## Exercise task
Copy verbatim the span of lines beginning at the line that contains "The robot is" and ending with the final line of the data. Exclude pictures from the copy.

[BEGIN]

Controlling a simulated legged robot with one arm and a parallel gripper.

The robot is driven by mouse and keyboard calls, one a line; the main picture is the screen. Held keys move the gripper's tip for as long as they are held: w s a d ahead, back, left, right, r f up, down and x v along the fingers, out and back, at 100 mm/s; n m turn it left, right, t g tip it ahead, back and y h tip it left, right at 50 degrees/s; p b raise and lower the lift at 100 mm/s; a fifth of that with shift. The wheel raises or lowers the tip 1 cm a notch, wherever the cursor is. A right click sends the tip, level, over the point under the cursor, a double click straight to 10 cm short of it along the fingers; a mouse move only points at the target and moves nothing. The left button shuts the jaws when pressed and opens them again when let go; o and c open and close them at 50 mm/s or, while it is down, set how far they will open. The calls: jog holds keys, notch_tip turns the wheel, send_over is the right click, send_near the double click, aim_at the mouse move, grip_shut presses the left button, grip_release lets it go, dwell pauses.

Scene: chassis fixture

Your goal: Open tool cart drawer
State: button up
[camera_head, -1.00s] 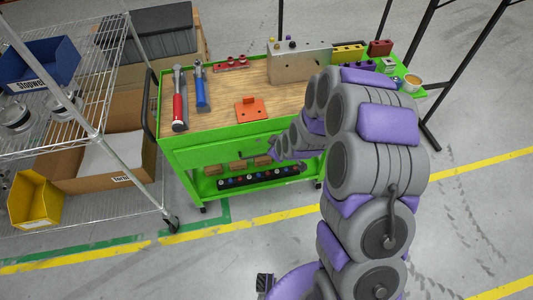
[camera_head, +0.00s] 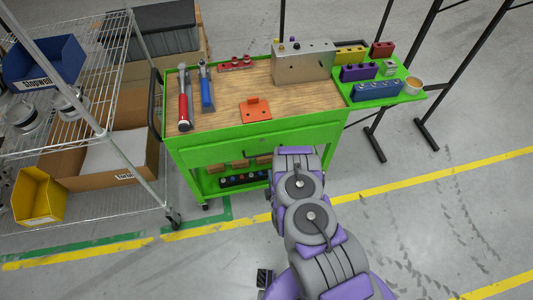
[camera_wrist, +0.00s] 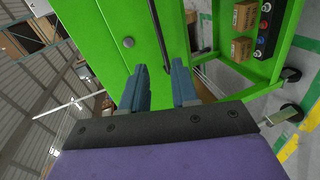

[END]

## Output for this exercise
The robot is driven by mouse and keyboard calls, one a line; the main picture is the screen. Held keys move the gripper's tip for as long as they are held: w s a d ahead, back, left, right, r f up, down and x v along the fingers, out and back, at 100 mm/s; n m turn it left, right, t g tip it ahead, back and y h tip it left, right at 50 degrees/s; p b raise and lower the lift at 100 mm/s; a fifth of that with shift. The wheel raises or lowers the tip 1 cm a notch, wherever the cursor is. A right click sends the tip, level, over the point under the cursor, a double click straight to 10 cm short of it along the fingers; a mouse move only points at the target and moves nothing. The left button shuts the jaws when pressed and opens them again when let go; o and c open and close them at 50 mm/s or, while it is down, set how far they will open. The calls: jog holds keys, notch_tip turns the wheel, send_over is the right click, send_near the double click, aim_at the mouse move, grip_shut presses the left button, grip_release lets it go, dwell pauses.

Scene: chassis fixture

Your goal: Open tool cart drawer
State: button up
[camera_head, -1.00s] 
[camera_head, +0.00s] 
[camera_wrist, +0.00s] 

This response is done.